*Aim*. Find all lines in the listing that include the word "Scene", then copy them.
* * * * * * * * *
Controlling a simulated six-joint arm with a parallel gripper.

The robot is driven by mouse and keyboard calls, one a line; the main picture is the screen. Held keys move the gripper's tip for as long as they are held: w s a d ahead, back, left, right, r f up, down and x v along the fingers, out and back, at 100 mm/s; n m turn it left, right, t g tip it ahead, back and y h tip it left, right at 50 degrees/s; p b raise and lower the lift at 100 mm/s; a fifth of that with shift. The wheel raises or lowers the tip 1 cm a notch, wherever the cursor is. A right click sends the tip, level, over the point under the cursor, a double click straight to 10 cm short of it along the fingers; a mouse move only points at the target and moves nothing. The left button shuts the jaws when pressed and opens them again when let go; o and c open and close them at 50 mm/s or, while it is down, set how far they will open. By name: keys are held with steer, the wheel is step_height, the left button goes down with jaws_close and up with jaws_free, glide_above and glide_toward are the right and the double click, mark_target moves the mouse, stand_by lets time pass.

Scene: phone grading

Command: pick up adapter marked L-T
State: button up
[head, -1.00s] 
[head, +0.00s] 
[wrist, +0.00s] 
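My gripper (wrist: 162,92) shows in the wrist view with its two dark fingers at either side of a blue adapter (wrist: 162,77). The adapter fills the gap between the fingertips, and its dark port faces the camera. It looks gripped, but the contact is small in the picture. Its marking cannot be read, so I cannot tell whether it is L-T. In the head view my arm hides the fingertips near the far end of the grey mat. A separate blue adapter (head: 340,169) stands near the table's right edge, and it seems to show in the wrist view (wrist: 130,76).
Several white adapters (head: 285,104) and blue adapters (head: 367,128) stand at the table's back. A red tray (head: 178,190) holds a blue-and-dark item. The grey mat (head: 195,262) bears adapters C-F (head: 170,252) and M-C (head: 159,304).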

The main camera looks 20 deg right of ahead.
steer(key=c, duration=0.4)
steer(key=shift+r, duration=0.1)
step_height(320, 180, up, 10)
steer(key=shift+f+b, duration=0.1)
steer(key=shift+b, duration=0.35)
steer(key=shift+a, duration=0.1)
* * * * * * * * *
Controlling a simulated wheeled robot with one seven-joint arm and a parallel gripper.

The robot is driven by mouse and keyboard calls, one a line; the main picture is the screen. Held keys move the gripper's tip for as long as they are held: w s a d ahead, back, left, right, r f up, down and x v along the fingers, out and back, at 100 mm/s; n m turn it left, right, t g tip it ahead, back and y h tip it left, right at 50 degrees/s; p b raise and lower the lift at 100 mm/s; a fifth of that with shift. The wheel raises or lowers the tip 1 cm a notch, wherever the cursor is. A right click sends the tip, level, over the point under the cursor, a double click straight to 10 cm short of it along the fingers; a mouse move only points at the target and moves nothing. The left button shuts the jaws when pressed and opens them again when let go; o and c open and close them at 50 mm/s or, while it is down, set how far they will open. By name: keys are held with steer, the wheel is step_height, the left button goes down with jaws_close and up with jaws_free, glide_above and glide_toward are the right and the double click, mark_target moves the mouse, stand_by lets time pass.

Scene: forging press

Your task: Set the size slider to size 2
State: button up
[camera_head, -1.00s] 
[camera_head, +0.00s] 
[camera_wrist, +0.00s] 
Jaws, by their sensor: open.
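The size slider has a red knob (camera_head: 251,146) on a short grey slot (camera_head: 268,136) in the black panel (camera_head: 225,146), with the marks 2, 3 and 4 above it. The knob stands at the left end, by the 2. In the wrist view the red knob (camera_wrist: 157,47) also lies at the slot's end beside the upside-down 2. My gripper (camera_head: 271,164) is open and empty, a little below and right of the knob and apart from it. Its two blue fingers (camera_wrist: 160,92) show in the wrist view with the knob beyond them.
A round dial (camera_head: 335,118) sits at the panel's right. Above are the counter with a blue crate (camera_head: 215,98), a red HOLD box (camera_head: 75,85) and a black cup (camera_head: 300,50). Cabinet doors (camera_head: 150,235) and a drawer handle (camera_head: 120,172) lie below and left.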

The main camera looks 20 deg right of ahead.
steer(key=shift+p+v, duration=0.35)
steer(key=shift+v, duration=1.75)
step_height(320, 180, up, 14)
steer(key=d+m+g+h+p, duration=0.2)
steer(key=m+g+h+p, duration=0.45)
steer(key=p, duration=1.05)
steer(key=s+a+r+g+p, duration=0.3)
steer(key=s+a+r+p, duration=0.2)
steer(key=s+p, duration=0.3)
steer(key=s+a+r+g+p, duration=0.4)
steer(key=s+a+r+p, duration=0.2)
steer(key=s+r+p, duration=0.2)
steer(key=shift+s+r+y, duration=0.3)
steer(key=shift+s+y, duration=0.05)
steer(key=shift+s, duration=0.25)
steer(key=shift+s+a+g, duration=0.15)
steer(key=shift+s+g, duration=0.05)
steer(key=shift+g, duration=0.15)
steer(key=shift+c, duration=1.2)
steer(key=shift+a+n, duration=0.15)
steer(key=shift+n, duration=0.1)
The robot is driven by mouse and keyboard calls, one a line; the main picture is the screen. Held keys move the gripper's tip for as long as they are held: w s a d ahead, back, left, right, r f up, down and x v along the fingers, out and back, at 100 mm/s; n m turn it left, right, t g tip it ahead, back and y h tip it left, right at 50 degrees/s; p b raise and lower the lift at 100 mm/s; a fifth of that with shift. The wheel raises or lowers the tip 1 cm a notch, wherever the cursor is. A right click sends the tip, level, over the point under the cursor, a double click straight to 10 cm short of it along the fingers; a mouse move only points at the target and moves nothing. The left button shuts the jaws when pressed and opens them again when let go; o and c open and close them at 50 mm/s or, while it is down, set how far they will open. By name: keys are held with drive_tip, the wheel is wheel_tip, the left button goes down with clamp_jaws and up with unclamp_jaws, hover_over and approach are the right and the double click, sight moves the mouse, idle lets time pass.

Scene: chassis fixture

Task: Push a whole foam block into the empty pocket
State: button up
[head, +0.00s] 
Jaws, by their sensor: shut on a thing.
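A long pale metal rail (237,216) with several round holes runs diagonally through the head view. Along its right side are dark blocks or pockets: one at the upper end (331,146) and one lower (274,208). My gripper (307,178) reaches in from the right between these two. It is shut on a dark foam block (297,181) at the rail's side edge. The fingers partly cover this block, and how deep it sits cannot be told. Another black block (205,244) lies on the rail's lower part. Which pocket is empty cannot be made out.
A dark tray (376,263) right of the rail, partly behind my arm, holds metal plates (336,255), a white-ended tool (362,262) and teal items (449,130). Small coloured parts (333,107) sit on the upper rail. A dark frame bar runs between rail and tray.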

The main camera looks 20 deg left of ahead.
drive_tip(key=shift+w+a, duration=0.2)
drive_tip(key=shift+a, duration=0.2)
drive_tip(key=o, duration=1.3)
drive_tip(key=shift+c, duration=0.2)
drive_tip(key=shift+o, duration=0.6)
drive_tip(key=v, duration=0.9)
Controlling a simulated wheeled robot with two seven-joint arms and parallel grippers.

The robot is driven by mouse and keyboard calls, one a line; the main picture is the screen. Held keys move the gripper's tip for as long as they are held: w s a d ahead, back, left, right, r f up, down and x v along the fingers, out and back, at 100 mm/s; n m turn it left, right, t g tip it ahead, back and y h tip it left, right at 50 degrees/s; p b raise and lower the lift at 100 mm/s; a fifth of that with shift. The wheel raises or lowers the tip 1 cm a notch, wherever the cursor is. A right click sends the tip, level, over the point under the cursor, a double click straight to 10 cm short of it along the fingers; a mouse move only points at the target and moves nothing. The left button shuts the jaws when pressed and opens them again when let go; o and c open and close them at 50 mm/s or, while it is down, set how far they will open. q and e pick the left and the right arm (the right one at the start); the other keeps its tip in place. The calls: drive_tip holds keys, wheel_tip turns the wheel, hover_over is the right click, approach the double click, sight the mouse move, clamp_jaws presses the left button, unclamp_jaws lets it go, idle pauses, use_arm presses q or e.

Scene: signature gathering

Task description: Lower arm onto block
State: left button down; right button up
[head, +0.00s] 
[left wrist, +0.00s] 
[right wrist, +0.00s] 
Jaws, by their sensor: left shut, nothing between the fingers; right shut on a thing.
* * * * * * * * *
*Solution to the exercise*.
Scene: phone grading
Scene: forging press
Scene: chassis fixture
Scene: signature gathering

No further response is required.